I generally don’t receive much blow back when I refer to CRUISING as an Urban Horror film, probably because it doesn’t have the same kind of critical baggage that films like TAXI DRIVER have. It feels like an urban-set giallo film. It has the same kind of cynical oppression running through its veins, that feeling of misanthropy, that willingness to push buttons for the sake of pushing buttons. It is an incredibly uncomfortable film (more so if you’re a homophobe) and one that wallows in its exploitation instead of coyly flirting with it. William Friedkin is well aware of each and every leading question the film asks, well aware that he is presenting situations that can only lead to unethical outcomes. Everything about this film is designed for the maximum amount of discomfort. That Friedkin is a fan of Argento and Bava should come as no surprise, but what is surprising is how well he’s taken their lessons to heart. This is a cold film, unsparing in its misanthropic view of a hedonistic underworld and the dismissive, opportunistic cops that patrol it.
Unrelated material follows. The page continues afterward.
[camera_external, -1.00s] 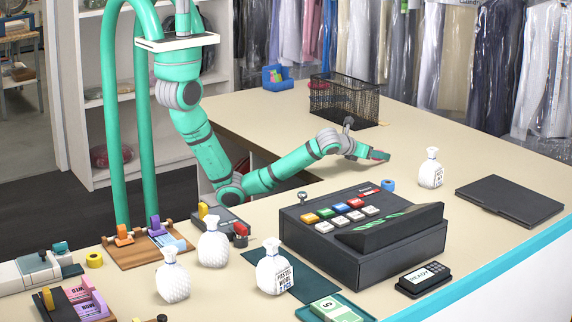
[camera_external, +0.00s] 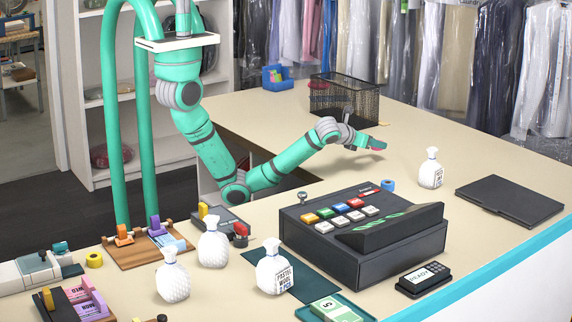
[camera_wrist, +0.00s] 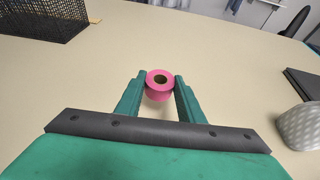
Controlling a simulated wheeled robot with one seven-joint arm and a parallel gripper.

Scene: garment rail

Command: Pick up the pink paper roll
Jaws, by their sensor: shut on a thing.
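The pink paper roll (camera_wrist: 158,93) sits between the two green fingertips of my gripper (camera_wrist: 160,84) in the wrist view, its round hole facing the camera. My gripper is shut on it. In the external view my gripper (camera_external: 372,143) is above the counter, between the wire basket and the cash register. The roll appears held clear of the counter.
A black wire basket (camera_external: 345,98) stands behind my gripper. The black cash register (camera_external: 365,232) is in front. The counter (camera_external: 440,125) right of the basket is mostly clear.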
CRUISING has the ability to disquiet and disturb precisely because there is no heart beating beneath the surface. It wouldn’t feel out of place among Fulci’s THE NEW YORK RIPPER or Dallamano’s WHAT HAVE THEY DONE TO YOUR DAUGHTERS?. It’s very construct, a killer running loose in a world that the pursuers cannot understand but must immerse themselves in, something they do at their own risk, has been the backbone of many horror films. Friedkin’s film resists the politicizing and sociological bent that several of these films take and creates a work that draws largely on primal instinct. The dramatic elements of the film are all centered around an internal struggle brought about from external stress, allowing the film to straddle the traditional lines of demarcation between the horror film and the psychological thriller. By the time the credits roll, identities have shifted, perceptions have changed and ethics have eroded beyond repair.

The typical horror film ends with a coda that assures us that order has been restored, but that the balance is still teetering precariously on the edge. Friedkin rejects such hopeful notions here. In Friedkin’s world, there is no order to be found. It’s all an illusion. An impossibility. Pacino survive his ordeal in CRUISING and brings the psychopath to justice, but loses himself in the process. The ending assures us that no matter how many psychos we lock up, there will always be murderers wandering the streets. It’s a hopeless film. A disturbing film. And yes, an Urban Horror film.
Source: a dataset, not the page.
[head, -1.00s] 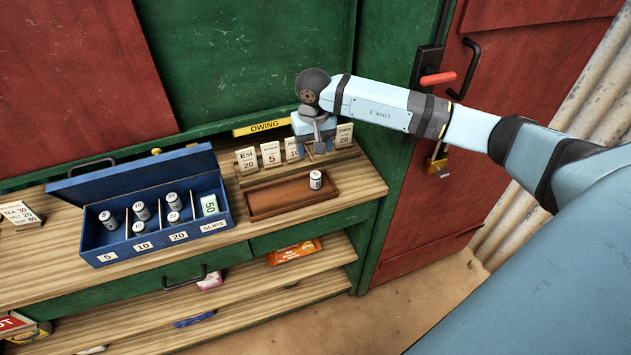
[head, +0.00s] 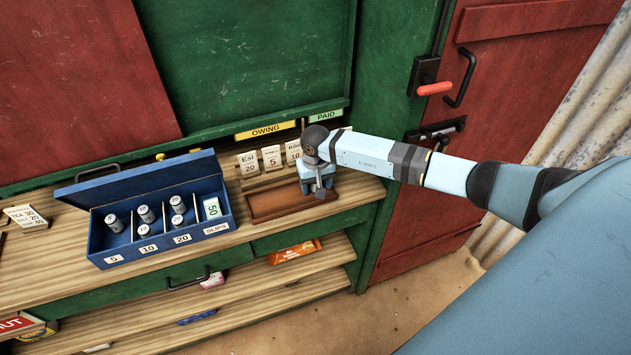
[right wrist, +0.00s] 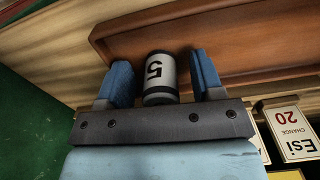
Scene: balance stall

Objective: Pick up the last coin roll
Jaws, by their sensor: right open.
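The last coin roll (right wrist: 160,75), white with dark ends and marked 5, stands in the brown wooden tray (right wrist: 240,45). In the right wrist view it is between the two blue fingers of my right gripper (right wrist: 163,80), with a gap showing on each side. The gripper is open. In the head view my right gripper (head: 319,192) is over the right part of the tray (head: 262,208) and hides the roll. Several other rolls (head: 147,214) stand in the blue cash box (head: 160,252). My left gripper is in neither view.
Name cards (head: 249,163) with numbers stand behind the tray, under the yellow OWING sign (head: 265,131) and the green PAID sign (head: 326,117). The box's blue lid (head: 137,180) is up. The counter between box and tray is a narrow strip.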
Why do I enjoy some slasher films and not others? What is it about one slasher film that makes it stand out from another slasher film? Given that every single slasher film adheres to a very strict, very cardboard structure, what makes one seem fresh and the other seem stale? These are three questions I often ask myself when I’ve seen a slasher film I enjoy. The answers usually come down to characters. There seems to be an unwritten rule book somewhere that dictates that all slasher film characters need to be oblivious, sex obsessed and utterly vapid. Characterization comes down to little more than social standing (popular or unpopular) and/or high school cliché group (nerd, jock, cheerleader, weirdo, etc). That shouldn’t (and probably doesn’t) surprise anyone. These are films made to be immediately accessible to slasher fans, many of whom are either in their high school years or close enough to them to immediately recognize themselves in one of those prescribed roles. There is a notion among film studies of something called “vernacular cinema”. Vernacular cinema tends to stay within rigidly defined scopes, relying on familiarity to appeal to a specific group of moviegoers. Like slang, those who speak the vernacular are instantly comfortable. Those who don’t will obviously struggle to find their footing.
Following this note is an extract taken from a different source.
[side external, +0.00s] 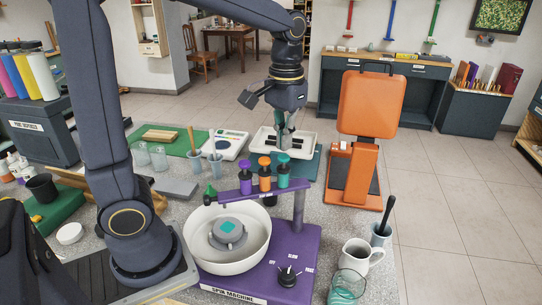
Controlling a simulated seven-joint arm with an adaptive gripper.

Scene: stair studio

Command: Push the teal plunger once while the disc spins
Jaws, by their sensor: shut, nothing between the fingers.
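The teal plunger (283,170) stands upright at the right end of a row on the purple arm of the spin machine (305,242). An orange plunger (265,173) and a purple plunger (245,176) stand to its left. Below the arm, the disc (227,232) with a teal square on it sits in a white bowl (252,252). I cannot tell from one frame whether it turns. My gripper (281,147) points down, shut and empty. In the picture its tips are just above the teal plunger's top; I cannot tell whether they touch.
A black dial (288,276) is on the machine's front right. A white mug (358,258), a glass of teal liquid (345,288) and a dark cup with a brush (381,233) stand at right. An orange press (367,130) and a white tray (303,140) are behind.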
Slasher films fit perfectly into the vernacular cinema. There is a reason that producers, writers and directors don’t fuck around with the “rules” all that often. Doing so would risk alienating moviegoers who are expecting a specific kind of film. For all the dream sequences, mind bending reversals of the conscious and unconscious, and playing around with diegetic elements, A NIGHTMARE ON ELM STREET still plays by those rules. If Craven had stretched his film more, he would have risked leaving behind the familiar (the vernacular) structure of the slasher film and that would have likely caused many ticket buyers to toss their popcorn. 

THE INITIATION doesn’t try to break through the vernacular. It doesn’t attempt any kind of originality in its story or presentation, but it still manages to be one of the better mid-80s slasher films. It presents a charming, interesting Final Girl with more baggage and personality than most (and it doesn’t hurt to have the cute-as-a-button Daphne Zuniga playing the role) and contains a little more subtext and subtlety than usual. It makes identity politics a key element from the get-go and is probably more concerned with its climactic reversal than most slasher films. There is even a smattering of symbolism throughout the film (notice the paired actions or the staging of events before mirrors) that adds a bit of replay value to the film. It is careful in its construction and earns its gotcha moments. Even though it is much more anemic than most of its brethren, it contains a few decent stalk-and-slash set pieces and its red herrings are actually tied into the narrative resolution than simply bolted on for the sake of confusing the audience.

In terms of characters, THE INITIATION is far less annoying than most and actually manages to contain a subplot between two characters that is kind of clumsily touching. Sure the film relies on the typical bitchy sorority sister and a pair of obnoxious jokers to pad out the victim checklist, but they’re underplayed in the film just enough that they never derail the film. If THE INITIATION has one major flaw it’s in the structure of the film. The wait to get to the central location (a shopping mall operated by the Final Girl’s father that they’ve broken into as part of a sorority initiation) takes place rather late in the film. The film feels lopsided. Much like HELL NIGHT or THE FUNHOUSE, we know the majority of the action will happen once the characters are isolated inside the location. Waiting to get there kills off some of the fun. Once the film moves into the mall, it speeds along at a good pace but I definitely wanted more, something to help balance the slow, methodical first half with the breakneck second half. But that’s a small quibble in light of how many things THE INITIATION gets right. In a subgenre full of absolutely terrible films, THE INITIATION comes across as entertaining, interesting and even a bit ingenious at times.